Любопытный феномен «непонятного понятия» рассматривает Федор Степун в своем трактате «Жизнь и творчество» (первая публикация — в журнале «Логос», 1913 г.). Разумеется, речь не идет о ситуации, когда человек сталкивается с незнакомым словом, термином, и они ему непонятны. При определенных усилиях (обращении к специальной литературе, словарям) эта проблема решается, и непонятное становится понятным. Понятие по самому своему смыслу означает то, что понято; отсутствие понимания тождественно отсутствию понятия (в таких случаях уместно выражение «без понятия», зачастую встречающееся в нашем лексиконе). Непонятного понятия не может быть по определению. Тем не менее, Степун уверенно вводит в текст трактата особую разновидность непонимающих (сути дела) и поэтому непонятных (смутных для нас) понятий. По его замыслу, именно непонимающим понятием заканчивается любая попытка понять переживания. При этом не имеет значения (Степун специально это оговаривает), с каким конкретно переживанием мы имеем дело: переживанием Бога или переживанием дерева. Любое усилие понять переживание завершается достижением непонимающего понимания. В этом-то и загадка. Если бы мы просто были обречены на непонимание переживаний, это было бы печально, но не загадочно. Однако непонимающее понятие остается все-таки понятием, и как таковое оно обязано иметь свою сферу постигаемого, свое содержательное наполнение. Оно должно что-то понимать. Но что? Чтобы найти ответ, необходимо выяснить, что такое переживание и каково его отношение к понятию. Самый же интригующий вопрос заключается в том, что мы переживаем в переживаниях.

Понятие «переживание» (нем. Erlebnis) вошло в философское употребление во второй половине XIX в. и непосредственно связано с формированием философии жизни. Оно часто встречается у представителей этого направления, но впервые концептуализировано Вильгельмом Дильтеем. В понятии «переживание» реализовалось решение одной важнейшей задачи, которую ставили перед собой философы жизни, стремившиеся устранить разрыв, образовавшийся, по их мнению, между философией и реальной жизнью. С этой целью фундаментальная для классической философии категория бытия была заменена понятием «жизнь». Жизнь как предмет философских размышлений должна была включить в себя все, но все именно в полном объеме, а не выборочно — только то, что разумно и необходимо. Отныне мыслителей интересовала жизнь «без потерь», жизнь во всем многообразии ее проявлений: прекрасных и уродливых, глубинных и поверхностных, разумных и бессмысленных, устойчивых и мимолетных. Традиционная сущность жизни — быть творческим, порождающим началом и в то же время началом, все объединяющим, — также сохраняла свою значимость. В итоге тремя основными характеристиками жизни становятся конкретность, целостность и творческая динамичность.

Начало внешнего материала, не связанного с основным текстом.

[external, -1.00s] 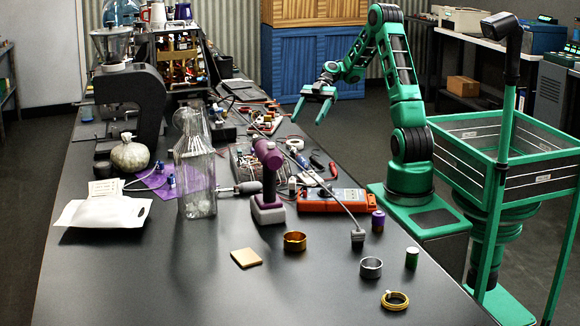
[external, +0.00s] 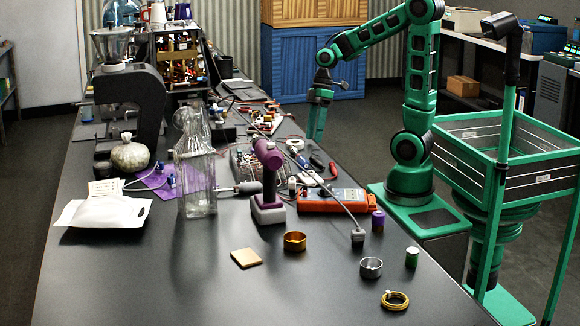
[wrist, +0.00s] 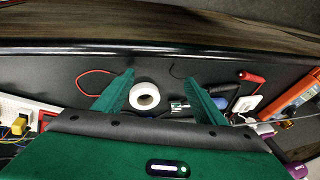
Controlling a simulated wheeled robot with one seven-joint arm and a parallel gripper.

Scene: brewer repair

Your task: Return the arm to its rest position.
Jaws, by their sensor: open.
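My green arm stands at the table's right side and reaches out toward the far part of the table. My gripper (external: 316,128) points down near the table's right edge, past the orange multimeter. In the wrist view my gripper (wrist: 163,96) shows two green fingers spread apart with nothing held between them. A white tape roll (wrist: 144,96) lies on the table, showing in the gap between the fingers. The gripper looks to be above the table surface; how far above is hard to tell.
An orange multimeter (external: 331,201), a purple drill (external: 267,182), a glass bottle (external: 195,170) and a brewer (external: 130,95) stand on the dark table (external: 130,280). A green mesh basket (external: 465,175) stands at the right. The table's near left part is clear.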

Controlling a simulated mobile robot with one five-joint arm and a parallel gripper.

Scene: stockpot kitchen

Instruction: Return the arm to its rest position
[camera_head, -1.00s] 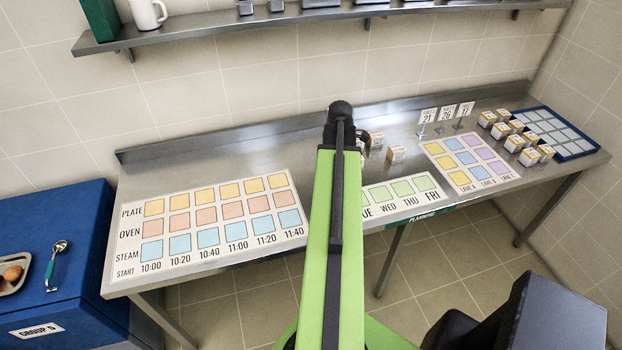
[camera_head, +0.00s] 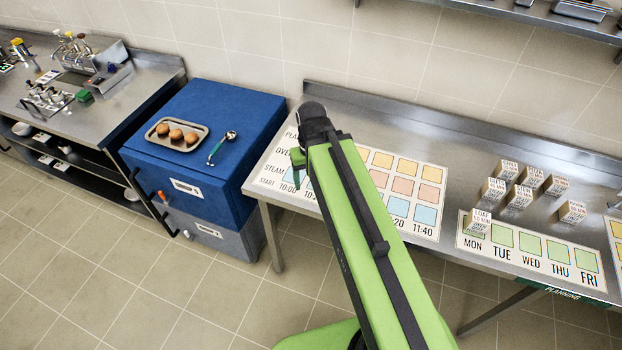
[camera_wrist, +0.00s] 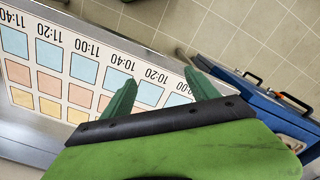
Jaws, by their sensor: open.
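My green arm reaches up from the bottom of the head view, bends at a dark joint and ends over the left part of the steel table (camera_head: 400,118). My gripper (camera_head: 297,165) is mostly hidden behind the arm there. In the wrist view my gripper (camera_wrist: 160,90) is open, its two green fingers spread apart with nothing between them. Behind the fingers lies the plate, oven and steam time chart (camera_wrist: 55,62). I cannot tell the exact height of the fingers above it.
A blue cabinet (camera_head: 245,115) stands left of the table, bearing a tray (camera_head: 158,140) with brown round items and a green-handled scoop (camera_head: 217,150). Several labelled cubes (camera_head: 520,196) stand by the weekday chart (camera_head: 590,285). A counter with equipment (camera_head: 125,92) is at far left. Floor is clear in front.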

Жизнь в таком качестве потребовала новых инструментов познания, поскольку ни чувственные восприятия (улавливающие только случайное и единичное), ни общие понятия (фиксирующие лишь необходимое), ни кантовский синтез первых посредством © Т. Л. Базулева, 2009

вторых (из-за своей удручающей схематичности) для этой цели не подходили. Субъект познания должен был уподобиться объекту и сам стать «живым субъектом». Таким его и представляет в своих работах В. Дильтей. По этому поводу он пишет: «В жилах познающего субъекта, которого конструируют Локк, Юм и Кант, течет не настоящая кровь, а разжиженный сок разума как чистой мыслительной деятельности. Меня же психологическое и историческое изучение человека вело к тому, чтобы положить его — во всем многообразии его сил, как желающее, чувствующее, представляющее существо — в основу объяснения познания»1.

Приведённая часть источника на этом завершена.